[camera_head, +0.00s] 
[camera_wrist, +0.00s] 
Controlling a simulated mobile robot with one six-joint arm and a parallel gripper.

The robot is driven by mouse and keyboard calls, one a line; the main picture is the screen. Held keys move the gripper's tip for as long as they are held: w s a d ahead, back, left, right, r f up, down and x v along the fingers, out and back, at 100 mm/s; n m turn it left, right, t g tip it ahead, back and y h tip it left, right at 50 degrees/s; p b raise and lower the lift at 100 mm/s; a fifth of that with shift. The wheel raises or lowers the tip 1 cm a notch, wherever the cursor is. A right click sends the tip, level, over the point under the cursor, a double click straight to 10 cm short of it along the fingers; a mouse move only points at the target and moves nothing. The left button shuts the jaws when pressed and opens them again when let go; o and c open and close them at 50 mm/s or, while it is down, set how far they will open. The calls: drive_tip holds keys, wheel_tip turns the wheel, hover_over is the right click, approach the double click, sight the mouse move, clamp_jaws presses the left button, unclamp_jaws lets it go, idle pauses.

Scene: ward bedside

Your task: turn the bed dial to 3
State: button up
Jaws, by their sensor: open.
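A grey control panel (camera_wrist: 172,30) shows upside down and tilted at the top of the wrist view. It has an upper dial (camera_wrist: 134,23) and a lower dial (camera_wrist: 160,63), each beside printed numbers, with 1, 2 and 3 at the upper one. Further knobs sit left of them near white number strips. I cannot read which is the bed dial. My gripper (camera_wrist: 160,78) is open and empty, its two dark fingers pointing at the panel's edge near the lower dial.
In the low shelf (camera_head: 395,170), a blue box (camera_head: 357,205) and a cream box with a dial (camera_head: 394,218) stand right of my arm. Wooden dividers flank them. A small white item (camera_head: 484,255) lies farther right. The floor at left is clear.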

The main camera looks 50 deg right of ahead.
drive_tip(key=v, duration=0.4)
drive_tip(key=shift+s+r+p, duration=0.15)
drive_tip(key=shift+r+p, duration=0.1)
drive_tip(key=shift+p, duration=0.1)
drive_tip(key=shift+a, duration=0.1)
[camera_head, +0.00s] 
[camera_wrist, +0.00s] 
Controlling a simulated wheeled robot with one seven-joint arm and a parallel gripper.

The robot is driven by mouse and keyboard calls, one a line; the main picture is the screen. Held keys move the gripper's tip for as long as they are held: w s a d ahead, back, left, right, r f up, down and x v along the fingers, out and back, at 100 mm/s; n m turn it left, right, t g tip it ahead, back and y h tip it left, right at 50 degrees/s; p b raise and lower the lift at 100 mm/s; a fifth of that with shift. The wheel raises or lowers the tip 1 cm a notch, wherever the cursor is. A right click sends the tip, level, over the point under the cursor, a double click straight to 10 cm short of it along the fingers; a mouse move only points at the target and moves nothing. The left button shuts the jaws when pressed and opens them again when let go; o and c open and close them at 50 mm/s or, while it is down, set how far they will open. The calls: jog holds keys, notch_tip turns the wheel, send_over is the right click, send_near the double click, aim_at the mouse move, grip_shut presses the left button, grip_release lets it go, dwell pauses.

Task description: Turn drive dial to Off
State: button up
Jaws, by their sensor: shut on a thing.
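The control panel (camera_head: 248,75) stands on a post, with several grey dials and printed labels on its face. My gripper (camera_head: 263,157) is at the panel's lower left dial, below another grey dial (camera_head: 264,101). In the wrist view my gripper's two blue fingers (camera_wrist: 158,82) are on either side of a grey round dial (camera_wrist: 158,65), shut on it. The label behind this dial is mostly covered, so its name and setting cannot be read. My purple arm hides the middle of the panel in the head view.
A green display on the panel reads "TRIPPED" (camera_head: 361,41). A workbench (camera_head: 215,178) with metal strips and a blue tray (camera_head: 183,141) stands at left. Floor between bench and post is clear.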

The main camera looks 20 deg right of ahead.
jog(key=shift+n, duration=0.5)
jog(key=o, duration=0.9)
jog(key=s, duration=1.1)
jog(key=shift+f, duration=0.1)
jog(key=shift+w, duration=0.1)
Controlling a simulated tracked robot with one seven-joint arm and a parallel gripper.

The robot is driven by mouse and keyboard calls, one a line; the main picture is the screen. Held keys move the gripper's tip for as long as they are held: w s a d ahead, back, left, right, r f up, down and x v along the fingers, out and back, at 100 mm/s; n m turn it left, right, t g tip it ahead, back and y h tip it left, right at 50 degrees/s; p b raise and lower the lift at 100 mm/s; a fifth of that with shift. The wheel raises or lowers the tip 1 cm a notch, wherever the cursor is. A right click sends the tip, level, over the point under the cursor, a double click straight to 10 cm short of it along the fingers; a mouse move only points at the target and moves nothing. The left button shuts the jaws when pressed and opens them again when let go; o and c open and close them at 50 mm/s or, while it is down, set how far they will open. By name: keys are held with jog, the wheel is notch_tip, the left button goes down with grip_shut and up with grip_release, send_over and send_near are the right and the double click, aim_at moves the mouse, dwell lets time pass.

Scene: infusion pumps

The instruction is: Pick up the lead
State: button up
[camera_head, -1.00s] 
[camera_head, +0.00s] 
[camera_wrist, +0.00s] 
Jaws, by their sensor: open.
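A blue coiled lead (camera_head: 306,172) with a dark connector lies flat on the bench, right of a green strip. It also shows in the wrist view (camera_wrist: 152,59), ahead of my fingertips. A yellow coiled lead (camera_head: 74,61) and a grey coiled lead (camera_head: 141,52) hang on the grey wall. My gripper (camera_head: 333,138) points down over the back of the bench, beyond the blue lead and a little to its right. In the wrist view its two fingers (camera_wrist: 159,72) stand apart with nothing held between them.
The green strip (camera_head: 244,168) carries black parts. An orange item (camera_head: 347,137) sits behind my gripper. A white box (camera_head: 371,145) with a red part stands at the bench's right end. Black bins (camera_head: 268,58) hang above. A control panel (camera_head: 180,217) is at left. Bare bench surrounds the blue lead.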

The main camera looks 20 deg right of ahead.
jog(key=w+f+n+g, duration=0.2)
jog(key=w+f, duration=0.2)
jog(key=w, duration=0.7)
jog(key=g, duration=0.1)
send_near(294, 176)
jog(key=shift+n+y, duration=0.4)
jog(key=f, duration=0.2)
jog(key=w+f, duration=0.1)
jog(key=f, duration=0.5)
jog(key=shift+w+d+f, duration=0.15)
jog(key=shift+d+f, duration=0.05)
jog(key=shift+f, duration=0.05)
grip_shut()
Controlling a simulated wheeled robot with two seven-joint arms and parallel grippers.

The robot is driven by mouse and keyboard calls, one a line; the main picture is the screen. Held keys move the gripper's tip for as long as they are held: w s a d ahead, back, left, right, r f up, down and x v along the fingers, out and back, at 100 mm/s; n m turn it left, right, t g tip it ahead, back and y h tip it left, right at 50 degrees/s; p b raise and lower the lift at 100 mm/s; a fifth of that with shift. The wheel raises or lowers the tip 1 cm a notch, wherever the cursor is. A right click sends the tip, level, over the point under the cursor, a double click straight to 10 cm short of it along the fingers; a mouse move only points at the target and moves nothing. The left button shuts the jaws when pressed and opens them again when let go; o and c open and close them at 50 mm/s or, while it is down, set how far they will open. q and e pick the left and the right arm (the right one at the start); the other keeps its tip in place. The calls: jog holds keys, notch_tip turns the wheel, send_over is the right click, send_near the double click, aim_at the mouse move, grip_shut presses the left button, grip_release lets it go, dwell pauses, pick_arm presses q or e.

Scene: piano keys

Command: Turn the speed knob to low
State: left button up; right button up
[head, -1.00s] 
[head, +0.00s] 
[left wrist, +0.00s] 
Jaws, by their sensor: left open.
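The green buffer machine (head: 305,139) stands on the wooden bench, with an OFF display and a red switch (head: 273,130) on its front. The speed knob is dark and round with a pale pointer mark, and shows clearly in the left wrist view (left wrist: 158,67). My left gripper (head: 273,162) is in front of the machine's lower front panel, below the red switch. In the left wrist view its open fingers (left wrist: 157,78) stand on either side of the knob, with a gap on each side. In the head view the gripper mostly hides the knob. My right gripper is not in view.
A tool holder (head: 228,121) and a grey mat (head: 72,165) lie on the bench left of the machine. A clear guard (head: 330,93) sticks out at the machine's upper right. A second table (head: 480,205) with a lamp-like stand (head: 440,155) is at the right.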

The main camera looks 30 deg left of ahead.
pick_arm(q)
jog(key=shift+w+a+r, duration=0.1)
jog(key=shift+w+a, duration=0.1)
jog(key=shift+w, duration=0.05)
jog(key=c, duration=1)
..............................
• **What is required**
Write out, exactly and with nothing else, the lines of the listing above from its first line through the line with "Controlling a simulated mobile".

• **Answer to this exercise**
[camera_head, +0.00s] 
[camera_wrist, +0.00s] 
Controlling a simulated mobile robot with one six-joint arm and a parallel gripper.

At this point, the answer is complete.